When leaders use this approach too often, all we get is eye-rolling and business-as-usual with a nod of agreement by those who worry about maintaining a good impression. People can only take so many cycles of maximum output toward poorly managed goals.

Forgive me for using a sports analogy here but I thought it was a great example. I’ll leave out the names to protect the guilty.

After losing by a wide margin, reporters put an NFL coach on the spot during his post-game news conference. Over the course of the game, the same defensive player sacked his star quarterback several times. When asked how he dealt with the problem during halftime, the coach said something to the effect of, “I told them we gotta block that guy!”

Needless to say, they didn’t “block that guy” in the second half either.

Nor did they improve customer service, hit revenue targets or deliver the new product to market on schedule.

This isn’t meant to imply that a fiery speech isn’t useful at a critical moment when the game is on the line, but don’t make it the first or only option when faced with difficulty. In a bad situation, it might be the worst option.

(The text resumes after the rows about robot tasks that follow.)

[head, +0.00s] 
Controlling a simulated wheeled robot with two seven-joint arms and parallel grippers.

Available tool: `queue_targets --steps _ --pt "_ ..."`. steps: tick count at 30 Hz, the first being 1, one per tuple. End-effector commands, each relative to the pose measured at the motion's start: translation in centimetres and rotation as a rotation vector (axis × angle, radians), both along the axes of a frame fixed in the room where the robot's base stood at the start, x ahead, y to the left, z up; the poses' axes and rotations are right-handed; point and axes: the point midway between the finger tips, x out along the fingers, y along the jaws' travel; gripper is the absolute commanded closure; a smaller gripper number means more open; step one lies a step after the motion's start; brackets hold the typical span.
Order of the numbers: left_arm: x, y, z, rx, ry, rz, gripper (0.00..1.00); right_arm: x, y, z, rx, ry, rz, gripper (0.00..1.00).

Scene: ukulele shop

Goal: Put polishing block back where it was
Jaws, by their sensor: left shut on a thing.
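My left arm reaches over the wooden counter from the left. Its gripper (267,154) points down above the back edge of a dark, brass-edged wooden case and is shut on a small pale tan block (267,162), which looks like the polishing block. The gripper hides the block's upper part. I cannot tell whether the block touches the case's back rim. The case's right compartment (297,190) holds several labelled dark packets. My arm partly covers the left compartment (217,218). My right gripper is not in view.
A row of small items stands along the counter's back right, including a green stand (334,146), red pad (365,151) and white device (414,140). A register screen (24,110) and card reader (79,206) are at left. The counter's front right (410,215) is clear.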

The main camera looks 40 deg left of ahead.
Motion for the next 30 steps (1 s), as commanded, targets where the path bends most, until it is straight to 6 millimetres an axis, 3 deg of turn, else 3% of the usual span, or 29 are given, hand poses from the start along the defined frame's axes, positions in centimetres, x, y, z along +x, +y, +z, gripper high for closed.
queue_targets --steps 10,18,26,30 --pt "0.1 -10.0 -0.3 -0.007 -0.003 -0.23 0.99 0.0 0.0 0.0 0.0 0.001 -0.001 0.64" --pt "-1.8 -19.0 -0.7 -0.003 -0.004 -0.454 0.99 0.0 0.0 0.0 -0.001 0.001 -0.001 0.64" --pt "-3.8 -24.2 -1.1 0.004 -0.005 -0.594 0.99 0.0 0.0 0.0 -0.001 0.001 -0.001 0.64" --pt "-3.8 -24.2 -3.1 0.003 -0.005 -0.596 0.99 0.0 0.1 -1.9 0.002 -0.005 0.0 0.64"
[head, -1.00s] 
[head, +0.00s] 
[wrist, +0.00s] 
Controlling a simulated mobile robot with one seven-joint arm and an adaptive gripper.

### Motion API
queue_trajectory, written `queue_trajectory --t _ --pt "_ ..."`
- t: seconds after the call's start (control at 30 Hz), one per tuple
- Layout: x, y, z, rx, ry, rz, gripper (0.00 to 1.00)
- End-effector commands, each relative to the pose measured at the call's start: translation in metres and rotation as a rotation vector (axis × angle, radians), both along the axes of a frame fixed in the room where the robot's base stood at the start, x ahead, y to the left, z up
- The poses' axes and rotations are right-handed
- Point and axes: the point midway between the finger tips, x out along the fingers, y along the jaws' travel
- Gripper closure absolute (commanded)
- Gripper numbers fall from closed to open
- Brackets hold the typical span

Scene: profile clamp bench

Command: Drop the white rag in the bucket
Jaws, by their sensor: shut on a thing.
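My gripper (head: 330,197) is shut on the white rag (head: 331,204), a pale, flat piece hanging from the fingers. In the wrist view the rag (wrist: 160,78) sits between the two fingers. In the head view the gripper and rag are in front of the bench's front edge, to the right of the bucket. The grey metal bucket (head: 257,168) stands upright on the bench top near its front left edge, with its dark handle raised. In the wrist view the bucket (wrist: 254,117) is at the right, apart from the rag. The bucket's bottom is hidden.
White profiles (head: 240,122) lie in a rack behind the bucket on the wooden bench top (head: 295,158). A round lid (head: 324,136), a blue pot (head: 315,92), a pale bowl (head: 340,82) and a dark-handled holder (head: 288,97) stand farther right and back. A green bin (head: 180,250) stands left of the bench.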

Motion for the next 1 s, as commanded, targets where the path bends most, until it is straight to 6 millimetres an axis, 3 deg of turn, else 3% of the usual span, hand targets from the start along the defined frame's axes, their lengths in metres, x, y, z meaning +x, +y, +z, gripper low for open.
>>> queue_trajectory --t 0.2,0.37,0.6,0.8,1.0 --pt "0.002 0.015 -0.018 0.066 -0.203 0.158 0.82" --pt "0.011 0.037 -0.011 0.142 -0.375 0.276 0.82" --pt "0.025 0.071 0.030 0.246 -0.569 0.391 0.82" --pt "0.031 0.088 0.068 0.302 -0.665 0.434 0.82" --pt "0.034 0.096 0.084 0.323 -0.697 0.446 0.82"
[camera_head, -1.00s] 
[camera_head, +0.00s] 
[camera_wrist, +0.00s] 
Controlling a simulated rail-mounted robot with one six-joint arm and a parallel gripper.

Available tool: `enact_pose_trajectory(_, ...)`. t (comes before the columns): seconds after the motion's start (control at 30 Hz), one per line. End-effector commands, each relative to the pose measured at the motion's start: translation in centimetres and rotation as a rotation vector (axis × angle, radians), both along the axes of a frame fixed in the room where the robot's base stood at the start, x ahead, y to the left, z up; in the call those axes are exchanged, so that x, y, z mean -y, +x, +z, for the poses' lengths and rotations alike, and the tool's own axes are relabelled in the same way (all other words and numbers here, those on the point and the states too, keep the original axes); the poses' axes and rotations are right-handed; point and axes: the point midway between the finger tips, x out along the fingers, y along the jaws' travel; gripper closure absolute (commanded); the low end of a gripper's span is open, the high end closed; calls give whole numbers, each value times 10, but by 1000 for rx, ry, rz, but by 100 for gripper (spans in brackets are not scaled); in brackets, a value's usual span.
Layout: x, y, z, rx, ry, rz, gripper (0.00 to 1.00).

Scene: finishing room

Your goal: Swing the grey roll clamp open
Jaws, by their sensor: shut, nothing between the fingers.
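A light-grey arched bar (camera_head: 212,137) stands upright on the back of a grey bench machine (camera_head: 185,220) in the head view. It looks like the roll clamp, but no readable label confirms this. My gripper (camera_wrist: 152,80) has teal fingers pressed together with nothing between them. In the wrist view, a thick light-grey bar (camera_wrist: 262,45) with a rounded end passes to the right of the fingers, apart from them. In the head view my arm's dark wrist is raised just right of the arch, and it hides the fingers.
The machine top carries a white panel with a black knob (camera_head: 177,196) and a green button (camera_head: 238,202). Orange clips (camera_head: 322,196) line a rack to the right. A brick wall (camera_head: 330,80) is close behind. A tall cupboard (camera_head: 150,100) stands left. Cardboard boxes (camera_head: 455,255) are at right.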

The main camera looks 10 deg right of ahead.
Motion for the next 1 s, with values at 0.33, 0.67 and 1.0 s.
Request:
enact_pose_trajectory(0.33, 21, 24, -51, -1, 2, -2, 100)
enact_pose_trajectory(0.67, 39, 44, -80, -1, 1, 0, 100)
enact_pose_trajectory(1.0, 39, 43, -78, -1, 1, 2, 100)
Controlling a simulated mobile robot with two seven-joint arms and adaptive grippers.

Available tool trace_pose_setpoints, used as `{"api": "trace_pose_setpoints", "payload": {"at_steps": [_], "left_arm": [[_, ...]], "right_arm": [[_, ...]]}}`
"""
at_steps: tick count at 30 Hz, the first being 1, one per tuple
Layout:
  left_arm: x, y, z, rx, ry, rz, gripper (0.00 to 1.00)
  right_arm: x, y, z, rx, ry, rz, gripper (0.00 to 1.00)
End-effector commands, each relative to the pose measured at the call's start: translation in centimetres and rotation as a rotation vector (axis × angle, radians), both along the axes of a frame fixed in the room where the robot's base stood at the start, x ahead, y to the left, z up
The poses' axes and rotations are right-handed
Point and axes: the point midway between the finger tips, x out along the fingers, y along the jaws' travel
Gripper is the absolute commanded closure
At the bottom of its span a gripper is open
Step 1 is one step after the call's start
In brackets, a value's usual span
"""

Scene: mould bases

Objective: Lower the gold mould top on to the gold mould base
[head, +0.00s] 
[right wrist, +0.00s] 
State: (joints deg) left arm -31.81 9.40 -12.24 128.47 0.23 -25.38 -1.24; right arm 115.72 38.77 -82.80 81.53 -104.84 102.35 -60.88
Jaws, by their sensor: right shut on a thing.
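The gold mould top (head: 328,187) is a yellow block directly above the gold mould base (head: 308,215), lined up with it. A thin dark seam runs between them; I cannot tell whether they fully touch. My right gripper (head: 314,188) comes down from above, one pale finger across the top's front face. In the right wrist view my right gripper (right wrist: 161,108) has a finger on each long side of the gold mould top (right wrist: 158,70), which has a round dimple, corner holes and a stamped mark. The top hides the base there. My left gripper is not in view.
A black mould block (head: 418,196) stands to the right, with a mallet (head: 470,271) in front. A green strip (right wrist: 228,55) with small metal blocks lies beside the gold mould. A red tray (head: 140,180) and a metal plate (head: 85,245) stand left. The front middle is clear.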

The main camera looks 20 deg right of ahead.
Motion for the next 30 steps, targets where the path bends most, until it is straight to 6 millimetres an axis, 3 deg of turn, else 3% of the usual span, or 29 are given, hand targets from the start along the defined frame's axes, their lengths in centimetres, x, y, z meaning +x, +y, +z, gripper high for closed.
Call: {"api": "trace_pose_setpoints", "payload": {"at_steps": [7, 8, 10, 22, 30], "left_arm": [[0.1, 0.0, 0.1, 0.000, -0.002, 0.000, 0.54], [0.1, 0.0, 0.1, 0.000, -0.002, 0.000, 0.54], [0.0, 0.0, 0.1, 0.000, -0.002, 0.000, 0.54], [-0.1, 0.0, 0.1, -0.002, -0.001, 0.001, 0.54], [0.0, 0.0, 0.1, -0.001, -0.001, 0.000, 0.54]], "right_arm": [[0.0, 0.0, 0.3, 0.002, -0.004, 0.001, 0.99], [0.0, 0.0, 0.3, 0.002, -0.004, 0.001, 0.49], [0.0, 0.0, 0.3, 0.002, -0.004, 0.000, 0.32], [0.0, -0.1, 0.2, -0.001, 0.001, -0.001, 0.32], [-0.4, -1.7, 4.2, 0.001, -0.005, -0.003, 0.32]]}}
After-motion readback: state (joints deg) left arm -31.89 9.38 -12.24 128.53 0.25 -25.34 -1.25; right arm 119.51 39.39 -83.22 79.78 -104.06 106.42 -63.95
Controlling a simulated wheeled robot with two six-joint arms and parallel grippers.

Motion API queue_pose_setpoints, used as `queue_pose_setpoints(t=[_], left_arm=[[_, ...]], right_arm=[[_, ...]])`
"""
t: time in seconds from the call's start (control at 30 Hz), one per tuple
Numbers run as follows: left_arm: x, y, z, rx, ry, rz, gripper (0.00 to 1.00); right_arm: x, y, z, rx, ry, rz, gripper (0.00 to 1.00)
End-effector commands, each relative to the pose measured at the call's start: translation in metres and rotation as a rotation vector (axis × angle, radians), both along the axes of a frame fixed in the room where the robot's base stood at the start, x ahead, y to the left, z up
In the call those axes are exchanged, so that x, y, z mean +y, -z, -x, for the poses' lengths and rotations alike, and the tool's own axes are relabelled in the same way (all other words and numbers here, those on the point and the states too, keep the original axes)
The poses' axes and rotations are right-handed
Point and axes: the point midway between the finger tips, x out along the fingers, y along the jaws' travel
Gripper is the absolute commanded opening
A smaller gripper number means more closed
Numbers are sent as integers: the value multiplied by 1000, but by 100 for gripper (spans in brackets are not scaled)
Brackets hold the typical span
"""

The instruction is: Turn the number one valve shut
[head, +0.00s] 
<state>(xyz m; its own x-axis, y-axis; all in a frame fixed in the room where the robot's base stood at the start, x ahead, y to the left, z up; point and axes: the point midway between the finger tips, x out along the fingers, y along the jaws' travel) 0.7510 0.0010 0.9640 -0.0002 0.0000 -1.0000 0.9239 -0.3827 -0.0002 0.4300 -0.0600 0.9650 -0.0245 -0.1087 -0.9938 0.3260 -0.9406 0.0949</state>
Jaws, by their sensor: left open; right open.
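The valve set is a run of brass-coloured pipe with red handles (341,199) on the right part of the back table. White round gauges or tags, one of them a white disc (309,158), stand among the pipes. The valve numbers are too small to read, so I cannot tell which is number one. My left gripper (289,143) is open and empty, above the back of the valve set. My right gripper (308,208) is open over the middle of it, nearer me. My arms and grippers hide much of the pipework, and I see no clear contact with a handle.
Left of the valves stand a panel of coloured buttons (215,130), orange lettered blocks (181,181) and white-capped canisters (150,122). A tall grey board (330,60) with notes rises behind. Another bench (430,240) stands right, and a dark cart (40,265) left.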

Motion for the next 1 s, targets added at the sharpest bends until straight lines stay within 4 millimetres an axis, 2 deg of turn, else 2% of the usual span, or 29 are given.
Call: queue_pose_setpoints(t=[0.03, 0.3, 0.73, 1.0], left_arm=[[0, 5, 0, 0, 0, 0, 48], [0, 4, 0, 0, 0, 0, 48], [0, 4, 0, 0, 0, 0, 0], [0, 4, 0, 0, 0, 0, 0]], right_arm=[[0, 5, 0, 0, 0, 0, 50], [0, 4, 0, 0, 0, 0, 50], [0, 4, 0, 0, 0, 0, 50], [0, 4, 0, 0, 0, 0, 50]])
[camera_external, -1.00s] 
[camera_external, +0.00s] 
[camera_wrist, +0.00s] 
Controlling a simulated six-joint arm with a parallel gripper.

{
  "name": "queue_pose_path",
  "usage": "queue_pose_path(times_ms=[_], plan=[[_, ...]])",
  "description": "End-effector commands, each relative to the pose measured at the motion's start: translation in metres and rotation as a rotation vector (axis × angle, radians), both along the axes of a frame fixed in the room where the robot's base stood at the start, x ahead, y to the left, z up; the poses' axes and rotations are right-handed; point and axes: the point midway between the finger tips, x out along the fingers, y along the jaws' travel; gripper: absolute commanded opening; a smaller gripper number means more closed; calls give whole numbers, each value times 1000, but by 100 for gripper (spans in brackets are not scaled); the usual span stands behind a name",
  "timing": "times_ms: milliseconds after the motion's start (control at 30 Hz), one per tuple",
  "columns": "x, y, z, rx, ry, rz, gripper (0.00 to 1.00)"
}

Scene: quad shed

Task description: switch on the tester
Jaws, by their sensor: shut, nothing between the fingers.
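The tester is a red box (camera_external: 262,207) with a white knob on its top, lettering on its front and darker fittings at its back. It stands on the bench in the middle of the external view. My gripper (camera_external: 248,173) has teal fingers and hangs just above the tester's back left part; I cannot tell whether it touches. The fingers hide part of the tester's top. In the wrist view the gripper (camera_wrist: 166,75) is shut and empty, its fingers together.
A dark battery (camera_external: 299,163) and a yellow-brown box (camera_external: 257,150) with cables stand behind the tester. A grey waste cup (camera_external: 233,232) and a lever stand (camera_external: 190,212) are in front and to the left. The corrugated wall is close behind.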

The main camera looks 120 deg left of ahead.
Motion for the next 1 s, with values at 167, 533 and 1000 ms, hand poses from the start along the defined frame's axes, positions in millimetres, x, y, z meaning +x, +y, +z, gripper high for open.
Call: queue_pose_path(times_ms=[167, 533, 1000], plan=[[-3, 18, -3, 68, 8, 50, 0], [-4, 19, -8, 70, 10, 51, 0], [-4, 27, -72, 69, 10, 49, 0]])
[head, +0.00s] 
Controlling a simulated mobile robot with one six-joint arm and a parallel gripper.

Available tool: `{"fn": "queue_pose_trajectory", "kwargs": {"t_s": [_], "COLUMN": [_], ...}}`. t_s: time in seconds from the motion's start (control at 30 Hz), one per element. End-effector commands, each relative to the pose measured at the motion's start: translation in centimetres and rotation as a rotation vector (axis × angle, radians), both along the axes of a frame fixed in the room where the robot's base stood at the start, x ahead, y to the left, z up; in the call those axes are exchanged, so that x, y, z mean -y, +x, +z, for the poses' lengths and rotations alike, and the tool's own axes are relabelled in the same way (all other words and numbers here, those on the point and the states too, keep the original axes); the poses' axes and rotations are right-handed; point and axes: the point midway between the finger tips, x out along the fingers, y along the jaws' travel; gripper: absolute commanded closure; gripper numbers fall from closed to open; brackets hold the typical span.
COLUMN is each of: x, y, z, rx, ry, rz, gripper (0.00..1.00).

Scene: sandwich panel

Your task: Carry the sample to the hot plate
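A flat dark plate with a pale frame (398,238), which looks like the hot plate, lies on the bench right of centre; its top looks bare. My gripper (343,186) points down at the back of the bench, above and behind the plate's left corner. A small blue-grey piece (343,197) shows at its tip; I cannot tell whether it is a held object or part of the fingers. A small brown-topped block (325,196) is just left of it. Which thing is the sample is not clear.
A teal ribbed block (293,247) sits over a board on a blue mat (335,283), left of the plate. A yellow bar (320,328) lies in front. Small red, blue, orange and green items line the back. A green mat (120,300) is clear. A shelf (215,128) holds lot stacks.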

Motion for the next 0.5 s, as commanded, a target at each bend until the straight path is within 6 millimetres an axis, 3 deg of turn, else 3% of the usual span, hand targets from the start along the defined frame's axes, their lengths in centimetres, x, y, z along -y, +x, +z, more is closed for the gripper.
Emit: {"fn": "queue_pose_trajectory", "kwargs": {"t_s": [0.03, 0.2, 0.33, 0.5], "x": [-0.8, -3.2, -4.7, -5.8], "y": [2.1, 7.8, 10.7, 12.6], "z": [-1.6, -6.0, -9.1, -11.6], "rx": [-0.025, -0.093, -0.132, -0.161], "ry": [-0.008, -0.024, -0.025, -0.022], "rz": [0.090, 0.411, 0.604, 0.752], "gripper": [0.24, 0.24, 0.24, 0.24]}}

The team already knows if the plan isn’t working and will realize that going out and “leaving it all on the field” isn’t going to solve the problem. The “try harder” speech, in this case, only kills morale. What they need is something new to try. They want to know that the next level of effort is powered by the next level of strategy.

They want to see the leader step up to the challenge and tackle the issues that make it difficult to execute, not put everything on the team.

We evaluate leaders, for the most part, on their ability to achieve desired results. Part of the recipe for success is having the right people on the team and providing the motivation needed to reach the goal. But that’s the work you do before the game starts. If effort and commitment are a problem, better to address that before even attempting to execute a strategy.

Once the game is underway and the results are falling short, blaming people and demanding or inspiring more effort isn’t the solution to the problem, it only adds to the problem. Any bump in performance that might come from this kind of whip-snapping will be temporary and unsustainable.

Maximum effort is most valuable when accompanied by maximum effectiveness and finding the most effective path is the leader’s role.

Value the team’s energy and use it wisely. Work with them to improve the plan, remove obstacles that hold them back and show them that the extra effort will be put to good use.